What was pivotal in this case was the need for pace, scale and the ability to handle large investment portfolios and income returns. So we’re giving it the capacity, through the use of fees for example, to be able to handle the business of delivering 2,500 new homes a year (as opposed to 600 a year currently.) The target for the new company is to return £15m a year to the medium term financial strategy by 2020.

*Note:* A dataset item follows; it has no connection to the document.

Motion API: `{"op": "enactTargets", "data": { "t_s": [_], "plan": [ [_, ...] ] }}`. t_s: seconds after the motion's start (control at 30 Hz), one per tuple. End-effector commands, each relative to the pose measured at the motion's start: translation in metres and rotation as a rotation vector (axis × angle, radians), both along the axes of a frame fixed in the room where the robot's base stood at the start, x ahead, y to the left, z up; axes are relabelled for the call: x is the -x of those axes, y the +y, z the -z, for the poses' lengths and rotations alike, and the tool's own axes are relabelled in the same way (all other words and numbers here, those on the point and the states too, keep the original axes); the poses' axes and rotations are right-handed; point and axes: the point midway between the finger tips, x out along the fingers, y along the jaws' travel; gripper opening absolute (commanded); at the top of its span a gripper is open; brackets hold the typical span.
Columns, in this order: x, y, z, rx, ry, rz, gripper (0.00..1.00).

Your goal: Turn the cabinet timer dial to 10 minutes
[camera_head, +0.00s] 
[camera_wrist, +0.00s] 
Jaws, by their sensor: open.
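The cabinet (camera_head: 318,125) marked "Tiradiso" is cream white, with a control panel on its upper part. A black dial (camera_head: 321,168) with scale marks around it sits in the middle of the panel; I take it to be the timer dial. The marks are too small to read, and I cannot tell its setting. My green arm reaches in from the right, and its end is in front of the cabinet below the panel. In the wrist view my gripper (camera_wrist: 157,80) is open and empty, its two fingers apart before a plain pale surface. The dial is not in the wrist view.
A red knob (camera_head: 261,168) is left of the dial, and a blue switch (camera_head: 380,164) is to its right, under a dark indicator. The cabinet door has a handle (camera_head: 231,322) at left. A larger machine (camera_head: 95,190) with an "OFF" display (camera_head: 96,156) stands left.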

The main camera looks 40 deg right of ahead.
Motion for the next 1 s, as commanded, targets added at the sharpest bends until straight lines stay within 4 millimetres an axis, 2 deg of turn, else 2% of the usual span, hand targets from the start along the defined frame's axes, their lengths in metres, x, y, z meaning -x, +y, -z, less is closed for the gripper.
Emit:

I often use a technology metaphor to explain the leap we need to make. In 2006 we used to walk around with (for example only other brands are available): a Nokia phone, a wallet, maybe an Olympus digital camera and an iPod. Don’t get me wrong I loved my iPod but when the first smartphones arrived, our ability to interact with other and consume media changed forever. By today’s standards even those first devices feel dated and clunky. The vision for our council I describe to staff stakeholders of course is the public service equivalent of an iPhone 7 or the latest Samsung Galaxy, in all their complexity, form and beauty, but viewed from the perspective of 2006.

It’s unashamedly pitched to be compelling but with that comes the risk of a vision that could also feel fantastical and unobtainable. For this reason, our new council starts to take form in in 2017-18 as a prototype iPhone 1 with glitches and a poor battery life to boot. But from this platform we hope to spark a consumer revolution both inside the council and out similar to that provoked by those first connected and intuitive gadgets launched a decade ago. We don't know for certain where this will take us – but then who would have predicted the power and influence of Twitter, Snapchat and Facebook, all applications designed by and for a community but impossible to imagine without the platform of a smartphone?

It's a different way of thinking for sure, and not without its challenges. But it’s exciting and we believe we’re onto something good.